SPICE Workshop on Spin textures: Magnetism meets Plasmonics, July 23rd - 25th 2024
Kai Litzius
Kai Litzius1, Jason Bartell2, Lisa-Marie Kern3, Shiyu Zhou4, Daniel Suzuki2, Pooja Reddy2, Felix Steinbach3, Bastian Pfau3, Clemens von Korff Schmising3, Stefan Eisebitt3,5, Geoffrey Beach2, Felix Büttner1,6, and Lucas Caretta4
1University of Augsburg, Augsburg, Germany
2Massachusetts Institute of Technology, Cambridge, USA
3Max Born Institute for Nonlinear Optics and Short Pulse Spectroscopy, Berlin, Germany
4Brown University, Providence, USA
5Technische Universität Berlin, Berlin, Germany
6Helmholtz-Zentrum Berlin, Berlin, Germany
In the pursuit of advancing applications in memory and logic, the investigation into noncolinear spin textures, specifically domain walls and skyrmions, has emerged as a promising avenue of research. While current-driven devices show potential, their practical implementation in multidimensional motion remains challenging, requiring intricate fabrication, complex electrical contacts, and a deeper understanding of spin texture dynamics in multidimensional space.
This study addresses these challenges through an exploration of the displacement of chiral solitons in ferrimagnetic Pt/GdCo/Ta films, utilizing ultrafast laser pulses to enable motion over arbitrary distances and directions. The central focus is on understanding the role of the Dzyaloshinskii-Moriya interaction (DMI) in ensuring reproducible ultra-fast domain wall motion, thereby preventing destabilization and domain randomization induced by precessional dynamics.

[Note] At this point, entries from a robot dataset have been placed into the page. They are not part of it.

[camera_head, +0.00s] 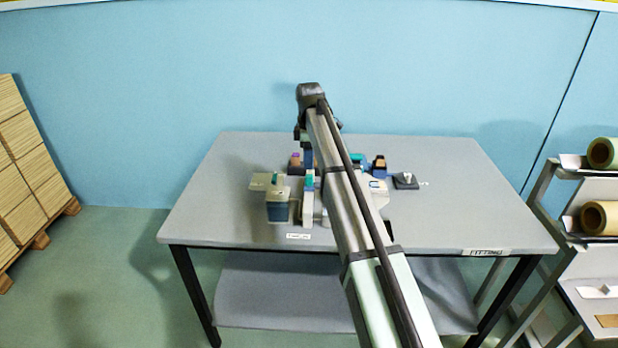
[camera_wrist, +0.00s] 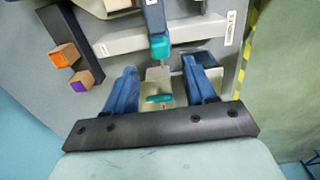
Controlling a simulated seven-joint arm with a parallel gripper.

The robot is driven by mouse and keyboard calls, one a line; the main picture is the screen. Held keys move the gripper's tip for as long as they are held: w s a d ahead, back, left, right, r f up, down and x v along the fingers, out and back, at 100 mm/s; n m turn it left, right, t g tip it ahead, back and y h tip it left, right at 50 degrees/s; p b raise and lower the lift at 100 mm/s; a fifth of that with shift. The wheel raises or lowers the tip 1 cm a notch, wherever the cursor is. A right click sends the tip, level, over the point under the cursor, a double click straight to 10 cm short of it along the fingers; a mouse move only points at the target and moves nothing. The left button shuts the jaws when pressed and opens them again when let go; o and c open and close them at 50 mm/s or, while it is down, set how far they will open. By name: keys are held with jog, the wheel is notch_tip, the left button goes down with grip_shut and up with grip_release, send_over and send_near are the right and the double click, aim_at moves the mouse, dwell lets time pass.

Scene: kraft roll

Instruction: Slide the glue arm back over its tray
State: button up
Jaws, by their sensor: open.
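In the wrist view my gripper (camera_wrist: 159,68) points down at the bench fixture, its two blue fingers apart. A pale plate with a small teal handle (camera_wrist: 159,99) lies between the fingers, with no clear contact. Just beyond the fingertips is a grey arm with a teal end (camera_wrist: 160,46), crossing a pale bar (camera_wrist: 120,40). I cannot tell for sure which teal-marked part is the glue arm. A dark shallow recess, possibly the tray (camera_wrist: 208,58), shows by the right finger. In the head view my arm hides much of the fixture.
The fixture stands on a grey table (camera_head: 450,190). A box with a teal handle (camera_head: 275,195) stands at its left, a small dark block (camera_head: 405,181) at its right. Orange-ended (camera_wrist: 66,55) and purple-ended (camera_wrist: 82,82) blocks lie left in the wrist view. The table's right side is clear.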

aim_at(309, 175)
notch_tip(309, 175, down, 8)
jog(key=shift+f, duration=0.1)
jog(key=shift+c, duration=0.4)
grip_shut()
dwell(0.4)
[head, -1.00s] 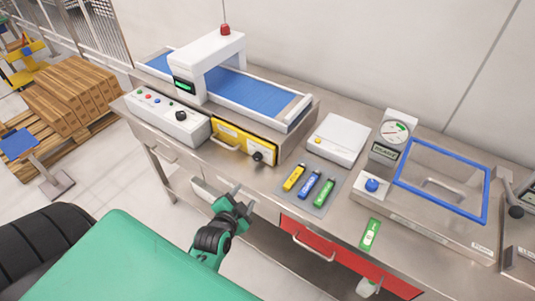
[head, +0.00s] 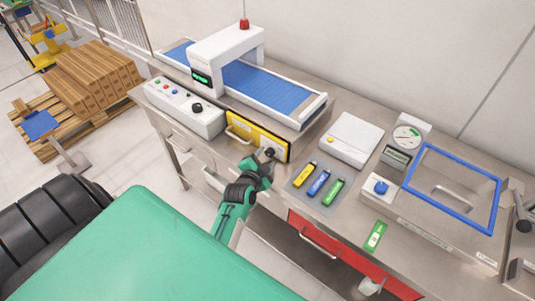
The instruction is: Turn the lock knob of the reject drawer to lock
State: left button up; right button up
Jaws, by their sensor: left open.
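The yellow reject drawer (head: 245,131) is set in the front of the conveyor unit (head: 262,85) and looks closed. It has a pale bar handle on its left part. The dark lock knob (head: 270,153) is at the drawer's right end, partly hidden by my left gripper. My left gripper (head: 265,157) is open, with its fingertips at the knob. I cannot tell whether the fingers touch it. My right gripper is not in view.
A control box (head: 184,107) with buttons and a black knob stands left of the drawer. A mat (head: 302,192) with yellow, blue and green tools lies to the right. A white scale (head: 352,138) and a blue-rimmed chamber (head: 452,192) stand farther right. A red drawer (head: 335,258) is below.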

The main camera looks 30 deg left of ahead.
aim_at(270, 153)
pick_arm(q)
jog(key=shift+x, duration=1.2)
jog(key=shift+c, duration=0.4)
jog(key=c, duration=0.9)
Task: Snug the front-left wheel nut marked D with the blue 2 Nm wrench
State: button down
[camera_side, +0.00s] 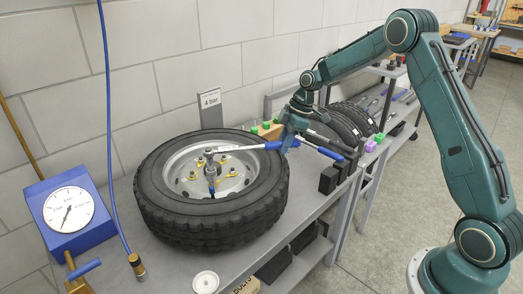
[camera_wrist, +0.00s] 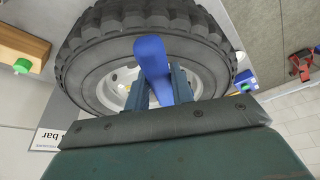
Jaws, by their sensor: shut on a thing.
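A black tyre on a pale rim (camera_side: 178,165) lies flat on the grey bench. My gripper (camera_side: 286,143) is shut on the blue handle of a wrench (camera_side: 240,149), over the tyre's right edge. The wrench's silver shaft runs left, nearly level, to its head above the middle of the rim. Whether the head sits on a nut is unclear, and no letter D is readable. In the wrist view the blue handle (camera_wrist: 151,58) stands between the fingers (camera_wrist: 160,92), with the tyre (camera_wrist: 92,50) beyond. The handle's 2 Nm mark cannot be read.
A blue gauge box (camera_side: 68,210) with a hose stands at the left. A "4 bar" sign (camera_side: 210,106) stands behind the tyre. Black blocks (camera_side: 328,180) and another blue-handled tool (camera_side: 330,153) are close at the right. A white round lid (camera_side: 206,282) lies at the front.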

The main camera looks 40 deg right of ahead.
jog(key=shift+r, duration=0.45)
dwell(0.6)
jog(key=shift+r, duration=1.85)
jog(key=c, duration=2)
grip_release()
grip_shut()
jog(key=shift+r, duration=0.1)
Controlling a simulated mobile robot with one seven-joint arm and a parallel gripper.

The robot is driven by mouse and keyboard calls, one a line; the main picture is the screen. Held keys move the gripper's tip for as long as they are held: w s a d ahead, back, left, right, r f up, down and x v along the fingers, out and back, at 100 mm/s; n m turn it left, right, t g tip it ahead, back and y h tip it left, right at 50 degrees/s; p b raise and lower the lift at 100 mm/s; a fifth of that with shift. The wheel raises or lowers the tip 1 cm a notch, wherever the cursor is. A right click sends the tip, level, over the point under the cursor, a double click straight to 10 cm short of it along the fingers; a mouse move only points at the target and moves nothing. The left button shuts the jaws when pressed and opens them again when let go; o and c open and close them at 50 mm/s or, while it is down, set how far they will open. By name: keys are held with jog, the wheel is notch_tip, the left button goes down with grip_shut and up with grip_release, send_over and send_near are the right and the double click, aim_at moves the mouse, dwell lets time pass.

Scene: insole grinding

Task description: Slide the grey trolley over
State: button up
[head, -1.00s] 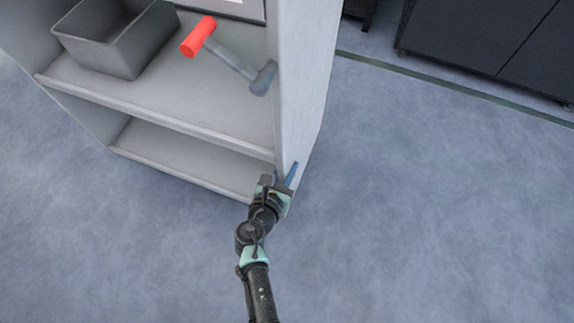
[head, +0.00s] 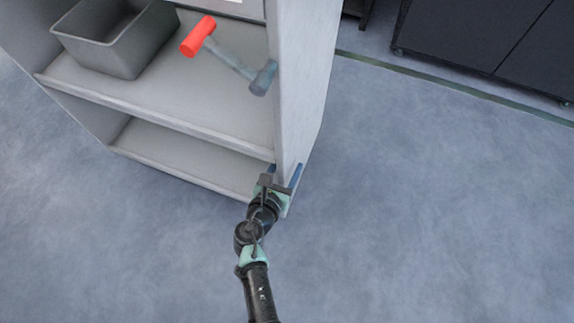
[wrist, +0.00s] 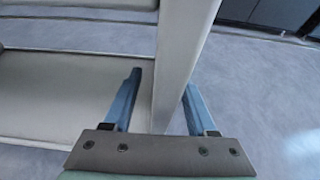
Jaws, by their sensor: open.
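The grey trolley (head: 301,90) stands on the floor at upper left in the head view, with open shelves and a solid side panel. My gripper (head: 285,172) is at the low front corner of that side panel. Its blue fingers are open, one on each side of the panel's edge. In the wrist view the panel (wrist: 178,70) runs between the two fingers of my gripper (wrist: 158,104), with a gap visible beside the left finger. Whether either finger touches the panel I cannot tell.
On the trolley's shelf are a grey bin (head: 118,40) and a red-headed mallet (head: 199,37). A dark cabinet (head: 480,35) stands at upper right, beyond a greenish floor line (head: 450,84). The floor (head: 430,210) right of the trolley is clear.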

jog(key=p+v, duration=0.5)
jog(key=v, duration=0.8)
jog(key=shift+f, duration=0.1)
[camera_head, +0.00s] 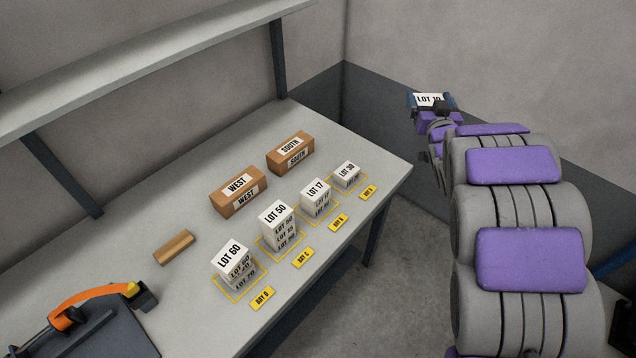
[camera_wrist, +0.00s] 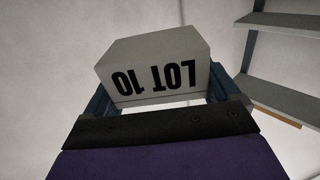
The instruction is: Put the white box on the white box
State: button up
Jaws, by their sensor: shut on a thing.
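My gripper (camera_head: 429,101) is shut on a white box (camera_head: 426,99) labelled LOT 10, held in the air to the right of the table. In the wrist view the LOT 10 box (camera_wrist: 152,68) sits between the two fingers (camera_wrist: 160,97), its label upside down. On the table stand white boxes in yellow outlined squares: a LOT 60 stack (camera_head: 234,264), a taller LOT 50 stack (camera_head: 278,226), a LOT 17 stack (camera_head: 315,197) and a low LOT 30 box (camera_head: 347,175). My gripper is apart from all of them.
Brown boxes marked WEST (camera_head: 238,192) and SOUTH (camera_head: 290,152) stand behind the white ones. A small wooden block (camera_head: 174,247) and an orange-handled tool (camera_head: 95,300) lie at the left. Yellow tags mark the table's front edge. A shelf (camera_head: 150,60) overhangs the back.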

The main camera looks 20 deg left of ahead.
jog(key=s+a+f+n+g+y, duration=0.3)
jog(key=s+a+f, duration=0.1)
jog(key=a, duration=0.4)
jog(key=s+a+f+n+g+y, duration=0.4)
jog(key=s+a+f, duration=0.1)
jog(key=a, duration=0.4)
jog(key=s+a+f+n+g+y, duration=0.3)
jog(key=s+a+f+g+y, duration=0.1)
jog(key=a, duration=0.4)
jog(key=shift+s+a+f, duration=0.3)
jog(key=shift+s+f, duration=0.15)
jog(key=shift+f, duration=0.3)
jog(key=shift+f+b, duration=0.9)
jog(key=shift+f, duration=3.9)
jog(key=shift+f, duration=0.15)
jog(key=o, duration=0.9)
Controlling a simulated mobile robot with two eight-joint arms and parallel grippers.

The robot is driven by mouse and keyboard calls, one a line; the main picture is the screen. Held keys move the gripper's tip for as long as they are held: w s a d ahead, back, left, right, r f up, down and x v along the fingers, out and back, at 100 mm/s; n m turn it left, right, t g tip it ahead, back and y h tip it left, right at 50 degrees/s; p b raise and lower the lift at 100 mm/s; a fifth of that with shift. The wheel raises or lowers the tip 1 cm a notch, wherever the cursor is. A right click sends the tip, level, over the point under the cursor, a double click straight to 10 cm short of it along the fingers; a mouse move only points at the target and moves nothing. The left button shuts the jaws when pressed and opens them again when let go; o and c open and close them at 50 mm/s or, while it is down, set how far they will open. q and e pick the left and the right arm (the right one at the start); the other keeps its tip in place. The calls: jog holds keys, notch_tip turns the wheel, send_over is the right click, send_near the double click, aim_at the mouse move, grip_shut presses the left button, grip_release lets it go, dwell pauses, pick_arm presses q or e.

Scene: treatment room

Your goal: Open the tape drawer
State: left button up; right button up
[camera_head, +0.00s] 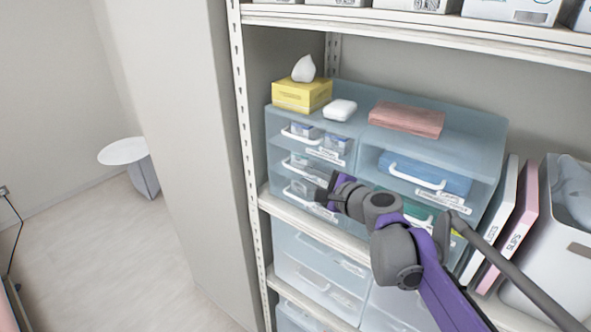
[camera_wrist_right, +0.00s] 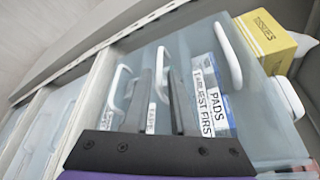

A notable result of our work is the influence of a negative temperature derivative of the domain wall energy, attributed to a laser-induced transient thermal gradient in our ferrimagnetic samples. This observation underscores the importance of the compensation point for light-induced effects in these materials. Micromagnetic simulations further emphasize the critical role of DMI in facilitating coherent and reproducible domain wall motion, overcoming the challenges posed by the precessional breakdown of the domain walls. We thus achieve the demonstration of an all-optical magnetic soliton motion, showcasing the controlled displacement of chiral domain walls and skyrmions in arbitrary directions. By stabilizing domain wall structures, DMI enables the light-induced propagation of solitons, highlighting its critical role for innovative applications in the realms of memory and logic. In essence, our findings contribute to a deeper understanding of spin texture dynamics in multidimensional space, opening new avenues for the advancement of spintronics.
References:
- L. Caretta et al., Nat. Nanotechnol. 13, 1154–1160 (2018).
- J. Gorchon et al. Phys. Rev. B 94, 184406 (2016).
- Y. Quessab et al. Phys. Rev. B 97, 054419 (2018).